DATA SUPPLIED:
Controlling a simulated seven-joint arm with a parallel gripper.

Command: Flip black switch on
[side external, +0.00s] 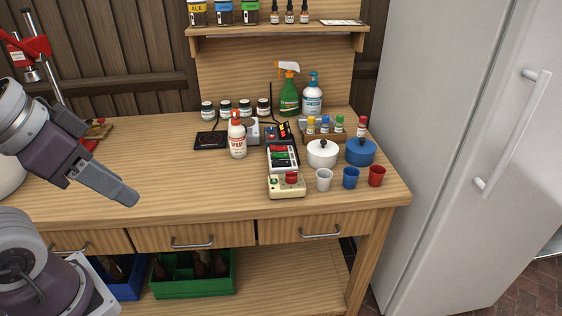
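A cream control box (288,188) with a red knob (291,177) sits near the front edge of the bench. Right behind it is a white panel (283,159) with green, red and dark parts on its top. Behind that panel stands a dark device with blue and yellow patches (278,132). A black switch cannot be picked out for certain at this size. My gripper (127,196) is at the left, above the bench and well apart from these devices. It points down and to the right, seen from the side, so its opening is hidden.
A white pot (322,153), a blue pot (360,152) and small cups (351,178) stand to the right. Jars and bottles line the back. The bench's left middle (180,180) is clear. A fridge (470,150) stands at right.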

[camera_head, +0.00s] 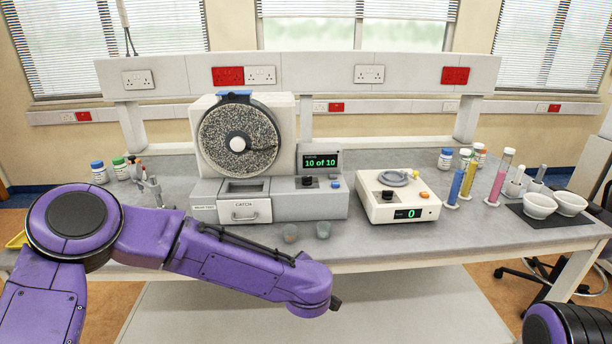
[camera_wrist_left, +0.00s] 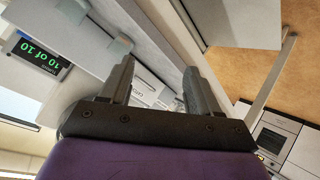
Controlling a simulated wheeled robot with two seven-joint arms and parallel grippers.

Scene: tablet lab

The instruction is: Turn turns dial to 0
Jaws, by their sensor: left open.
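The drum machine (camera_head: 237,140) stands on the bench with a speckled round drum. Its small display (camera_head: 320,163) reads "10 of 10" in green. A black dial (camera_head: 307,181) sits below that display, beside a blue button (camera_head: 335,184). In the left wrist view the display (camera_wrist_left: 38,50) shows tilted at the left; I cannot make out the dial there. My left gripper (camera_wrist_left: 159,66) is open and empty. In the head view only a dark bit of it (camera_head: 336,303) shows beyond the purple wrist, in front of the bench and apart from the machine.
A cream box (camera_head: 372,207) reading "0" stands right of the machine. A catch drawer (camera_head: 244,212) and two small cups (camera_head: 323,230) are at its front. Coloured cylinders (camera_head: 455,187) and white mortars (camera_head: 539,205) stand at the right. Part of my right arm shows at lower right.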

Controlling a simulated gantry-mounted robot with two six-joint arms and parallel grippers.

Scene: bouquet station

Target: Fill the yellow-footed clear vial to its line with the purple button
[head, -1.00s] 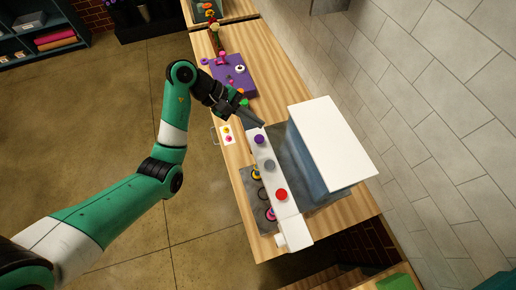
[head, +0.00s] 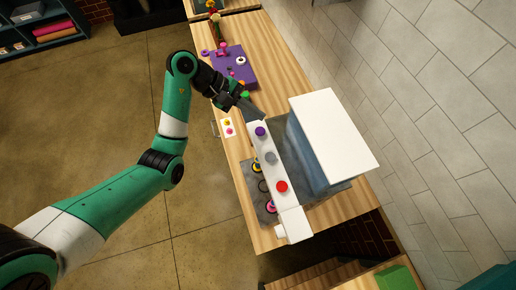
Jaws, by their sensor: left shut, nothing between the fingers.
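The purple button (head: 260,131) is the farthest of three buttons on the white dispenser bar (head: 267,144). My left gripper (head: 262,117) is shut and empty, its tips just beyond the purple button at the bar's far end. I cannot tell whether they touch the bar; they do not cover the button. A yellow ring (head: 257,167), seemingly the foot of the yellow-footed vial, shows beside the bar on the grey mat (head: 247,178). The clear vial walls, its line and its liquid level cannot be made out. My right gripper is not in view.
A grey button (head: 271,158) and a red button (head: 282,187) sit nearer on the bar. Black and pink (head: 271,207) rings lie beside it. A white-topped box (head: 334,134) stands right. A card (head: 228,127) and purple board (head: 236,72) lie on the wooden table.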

PROBLEM TO SOLVE:
Go to the line containing "Scene: bouquet station" and copy exactly from there through the line containing "[head, +0.00s]", both included, and nothing more. Pictures are excluded.

SOLVED PROBLEM:
Scene: bouquet station

Target: Fill the yellow-footed clear vial to its line with the purple button
[head, -1.00s] 
[head, +0.00s] 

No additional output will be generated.